Copy, from the entries below, each line where the word "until" can be found.
** BEGIN **
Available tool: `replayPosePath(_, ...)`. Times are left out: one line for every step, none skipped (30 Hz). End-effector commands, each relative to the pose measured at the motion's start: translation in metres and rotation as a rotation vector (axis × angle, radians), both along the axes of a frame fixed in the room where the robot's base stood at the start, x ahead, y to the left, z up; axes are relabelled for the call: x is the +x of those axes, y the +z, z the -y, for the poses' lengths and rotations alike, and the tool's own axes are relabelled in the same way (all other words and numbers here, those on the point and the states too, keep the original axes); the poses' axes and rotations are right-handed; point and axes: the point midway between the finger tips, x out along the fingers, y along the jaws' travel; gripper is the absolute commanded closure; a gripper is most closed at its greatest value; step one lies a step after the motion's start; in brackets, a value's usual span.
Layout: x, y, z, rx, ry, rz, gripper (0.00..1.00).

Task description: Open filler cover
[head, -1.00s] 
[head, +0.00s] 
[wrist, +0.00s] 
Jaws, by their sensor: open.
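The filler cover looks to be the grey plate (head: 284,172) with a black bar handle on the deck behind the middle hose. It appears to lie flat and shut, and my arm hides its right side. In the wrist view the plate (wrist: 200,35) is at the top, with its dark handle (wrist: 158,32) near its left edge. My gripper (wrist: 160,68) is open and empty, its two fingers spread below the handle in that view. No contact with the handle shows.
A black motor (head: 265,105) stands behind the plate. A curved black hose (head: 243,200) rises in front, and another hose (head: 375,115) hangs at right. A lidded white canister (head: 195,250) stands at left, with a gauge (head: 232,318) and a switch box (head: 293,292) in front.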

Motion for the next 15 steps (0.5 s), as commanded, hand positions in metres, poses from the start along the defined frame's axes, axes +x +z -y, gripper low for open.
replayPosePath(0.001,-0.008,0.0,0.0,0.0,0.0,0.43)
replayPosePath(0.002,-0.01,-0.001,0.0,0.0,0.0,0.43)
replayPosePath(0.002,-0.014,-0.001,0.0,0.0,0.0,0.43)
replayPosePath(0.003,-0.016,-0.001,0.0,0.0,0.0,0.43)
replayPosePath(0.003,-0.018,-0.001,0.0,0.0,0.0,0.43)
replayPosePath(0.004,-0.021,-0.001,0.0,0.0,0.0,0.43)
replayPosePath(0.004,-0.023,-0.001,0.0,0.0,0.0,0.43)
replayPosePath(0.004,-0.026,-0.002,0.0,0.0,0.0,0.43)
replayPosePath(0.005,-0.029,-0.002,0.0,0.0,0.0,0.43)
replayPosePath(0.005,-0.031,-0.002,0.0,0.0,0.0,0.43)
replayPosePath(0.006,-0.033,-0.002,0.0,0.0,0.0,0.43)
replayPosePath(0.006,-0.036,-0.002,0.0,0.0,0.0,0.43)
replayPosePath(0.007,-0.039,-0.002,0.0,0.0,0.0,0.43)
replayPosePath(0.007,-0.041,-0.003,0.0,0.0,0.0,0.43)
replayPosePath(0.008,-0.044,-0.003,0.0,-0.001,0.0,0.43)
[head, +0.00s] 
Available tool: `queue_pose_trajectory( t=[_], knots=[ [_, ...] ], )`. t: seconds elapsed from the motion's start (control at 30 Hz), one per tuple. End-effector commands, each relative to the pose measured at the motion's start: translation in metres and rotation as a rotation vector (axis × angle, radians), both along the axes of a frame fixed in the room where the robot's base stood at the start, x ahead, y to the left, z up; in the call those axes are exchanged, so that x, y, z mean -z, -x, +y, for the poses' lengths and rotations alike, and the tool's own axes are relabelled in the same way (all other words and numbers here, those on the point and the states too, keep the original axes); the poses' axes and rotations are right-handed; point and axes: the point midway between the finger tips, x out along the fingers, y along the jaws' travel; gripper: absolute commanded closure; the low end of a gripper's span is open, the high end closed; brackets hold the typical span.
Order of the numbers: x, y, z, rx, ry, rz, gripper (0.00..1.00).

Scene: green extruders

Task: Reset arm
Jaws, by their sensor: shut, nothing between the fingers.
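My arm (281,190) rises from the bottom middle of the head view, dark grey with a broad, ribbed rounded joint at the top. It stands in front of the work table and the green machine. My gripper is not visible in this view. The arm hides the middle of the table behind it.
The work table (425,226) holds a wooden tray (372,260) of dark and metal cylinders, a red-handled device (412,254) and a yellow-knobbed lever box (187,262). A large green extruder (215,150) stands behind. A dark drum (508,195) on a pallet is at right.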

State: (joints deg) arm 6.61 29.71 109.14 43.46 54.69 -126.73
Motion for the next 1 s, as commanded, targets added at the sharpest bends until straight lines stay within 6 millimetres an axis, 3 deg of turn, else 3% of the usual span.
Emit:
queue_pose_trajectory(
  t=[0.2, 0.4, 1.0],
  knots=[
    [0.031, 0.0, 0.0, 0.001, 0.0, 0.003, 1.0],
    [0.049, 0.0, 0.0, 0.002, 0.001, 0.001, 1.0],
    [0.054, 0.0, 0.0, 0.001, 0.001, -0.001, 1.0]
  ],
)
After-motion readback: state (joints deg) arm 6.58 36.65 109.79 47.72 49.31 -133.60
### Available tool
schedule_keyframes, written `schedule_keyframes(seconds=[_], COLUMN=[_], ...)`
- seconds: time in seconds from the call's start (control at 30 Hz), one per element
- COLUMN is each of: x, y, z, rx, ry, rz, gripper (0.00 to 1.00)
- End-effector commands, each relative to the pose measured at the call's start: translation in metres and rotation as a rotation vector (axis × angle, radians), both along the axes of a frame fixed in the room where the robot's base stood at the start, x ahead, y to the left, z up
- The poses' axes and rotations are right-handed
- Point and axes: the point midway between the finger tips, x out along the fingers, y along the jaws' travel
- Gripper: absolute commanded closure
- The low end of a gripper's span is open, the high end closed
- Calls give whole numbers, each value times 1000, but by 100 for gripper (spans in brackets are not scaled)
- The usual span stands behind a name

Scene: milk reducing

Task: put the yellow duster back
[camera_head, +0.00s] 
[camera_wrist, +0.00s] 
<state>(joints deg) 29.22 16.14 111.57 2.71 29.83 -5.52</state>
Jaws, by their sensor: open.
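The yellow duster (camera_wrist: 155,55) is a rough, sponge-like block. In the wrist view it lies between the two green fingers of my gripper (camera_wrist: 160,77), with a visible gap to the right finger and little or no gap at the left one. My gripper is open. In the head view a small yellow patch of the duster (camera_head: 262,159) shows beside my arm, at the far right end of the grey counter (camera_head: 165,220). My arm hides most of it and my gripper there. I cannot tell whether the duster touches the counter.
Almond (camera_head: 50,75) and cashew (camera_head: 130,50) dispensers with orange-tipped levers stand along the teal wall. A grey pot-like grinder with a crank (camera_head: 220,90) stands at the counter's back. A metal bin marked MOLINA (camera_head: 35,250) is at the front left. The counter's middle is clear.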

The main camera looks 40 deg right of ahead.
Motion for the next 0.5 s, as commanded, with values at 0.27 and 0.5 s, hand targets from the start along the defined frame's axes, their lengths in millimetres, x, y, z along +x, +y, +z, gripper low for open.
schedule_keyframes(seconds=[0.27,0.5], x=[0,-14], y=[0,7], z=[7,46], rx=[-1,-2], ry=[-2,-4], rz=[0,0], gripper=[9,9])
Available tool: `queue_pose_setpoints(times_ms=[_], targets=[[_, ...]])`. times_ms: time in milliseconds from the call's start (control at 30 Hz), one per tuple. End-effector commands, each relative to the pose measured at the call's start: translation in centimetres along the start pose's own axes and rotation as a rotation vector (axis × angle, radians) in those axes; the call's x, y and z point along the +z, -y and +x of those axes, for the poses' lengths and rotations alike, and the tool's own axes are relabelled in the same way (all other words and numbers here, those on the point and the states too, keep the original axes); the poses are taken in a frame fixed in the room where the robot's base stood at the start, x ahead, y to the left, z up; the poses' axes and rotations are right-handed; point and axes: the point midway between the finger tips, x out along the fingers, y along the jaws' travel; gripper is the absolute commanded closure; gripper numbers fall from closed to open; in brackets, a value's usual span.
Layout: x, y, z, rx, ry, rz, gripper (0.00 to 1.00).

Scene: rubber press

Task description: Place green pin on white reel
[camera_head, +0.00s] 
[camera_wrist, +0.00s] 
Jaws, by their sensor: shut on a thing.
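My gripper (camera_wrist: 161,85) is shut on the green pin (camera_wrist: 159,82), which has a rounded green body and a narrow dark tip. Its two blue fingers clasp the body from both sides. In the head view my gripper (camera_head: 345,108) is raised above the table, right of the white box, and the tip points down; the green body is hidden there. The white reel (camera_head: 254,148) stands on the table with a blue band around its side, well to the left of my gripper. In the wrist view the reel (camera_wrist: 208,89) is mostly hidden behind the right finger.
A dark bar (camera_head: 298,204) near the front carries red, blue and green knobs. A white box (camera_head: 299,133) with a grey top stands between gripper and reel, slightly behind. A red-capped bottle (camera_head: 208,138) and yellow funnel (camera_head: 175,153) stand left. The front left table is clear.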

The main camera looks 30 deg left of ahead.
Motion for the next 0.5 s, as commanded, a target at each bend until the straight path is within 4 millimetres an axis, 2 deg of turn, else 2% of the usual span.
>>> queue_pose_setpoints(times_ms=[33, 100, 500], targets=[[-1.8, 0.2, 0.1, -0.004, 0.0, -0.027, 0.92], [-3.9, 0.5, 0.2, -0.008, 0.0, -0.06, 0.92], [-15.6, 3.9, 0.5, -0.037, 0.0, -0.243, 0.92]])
** END **
> **Full response**:
Motion for the next 1 s, as commanded, targets added at the sharpest bends until straight lines stay within 6 millimetres an axis, 3 deg of turn, else 3% of the usual span.
Motion for the next 0.5 s, as commanded, a target at each bend until the straight path is within 4 millimetres an axis, 2 deg of turn, else 2% of the usual span.

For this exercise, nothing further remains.